Using technologies assembled and tested in Stillwater, the crew ventured a record distance of approximately 252,756 miles from Earth – even farther than the famed Apollo 13 mission.
“We are actually seeing our products,” Rolls said. “When we’re watching them in space, we’re seeing things that we touched.”
As the crew safely returned to Earth on April 10 with a splashdown in the Pacific Ocean, Rolls and her team threw an office party in Stillwater. Rolls celebrated with her husband, Mark, who also works at FES.
One mission’s successful conclusion leads to another’s beginning. FES has already manufactured electronics for future Artemis voyages.
Artemis III, set for 2027, will carry astronauts in low Earth orbit.
In 2028, Artemis IV astronauts are expected to take part in the first crewed moon landing since 1972.
The eventual goal? Sending humans to Mars.
Though highly visible, the Artemis missions represent only a fraction of the vast number of recent aerospace breakthroughs, several of which are underway in Oklahoma.
OSU is committed to aerospace innovation through the Oklahoma Aerospace Institute for Research and Education with locations in Stillwater, Oklahoma City and Tulsa. Rolls also spoke of innovations at the Oklahoma Air and Space Port in the western Oklahoma town of Burns Flat.

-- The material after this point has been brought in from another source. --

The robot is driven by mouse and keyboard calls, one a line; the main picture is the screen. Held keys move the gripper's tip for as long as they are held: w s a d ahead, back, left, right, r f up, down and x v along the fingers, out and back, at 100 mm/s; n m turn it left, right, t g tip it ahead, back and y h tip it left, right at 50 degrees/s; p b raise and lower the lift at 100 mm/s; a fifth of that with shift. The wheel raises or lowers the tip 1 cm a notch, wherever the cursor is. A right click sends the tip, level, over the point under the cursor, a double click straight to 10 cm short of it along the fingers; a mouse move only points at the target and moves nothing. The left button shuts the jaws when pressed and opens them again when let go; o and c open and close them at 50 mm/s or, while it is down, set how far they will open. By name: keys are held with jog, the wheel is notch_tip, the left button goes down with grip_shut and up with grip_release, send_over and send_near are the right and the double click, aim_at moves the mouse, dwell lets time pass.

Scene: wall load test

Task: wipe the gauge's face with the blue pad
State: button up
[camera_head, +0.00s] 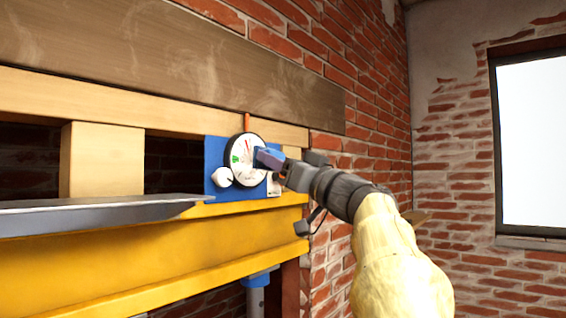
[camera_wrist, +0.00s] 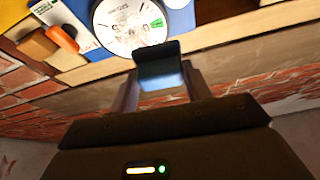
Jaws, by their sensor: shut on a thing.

Space exploration leads to a world of discovery in other scientific fields, from physics to biomedicine. Rolls said these wonders fascinate her and strengthen her faith.
She encourages young women to step into the aerospace industry, whether as engineers or in corporate roles like hers. Each day, Rolls combines her business and psychology skills as she motivates employees to work toward common goals.
“No matter what you do, you’re going to learn, and then you’ll take that forward into the next thing that you do,” Rolls said. “It may seem irrelevant, but chances are, you’ll find out somehow it applies. The sky’s the limit.”
Or, if you dream big enough, the limit’s the moon.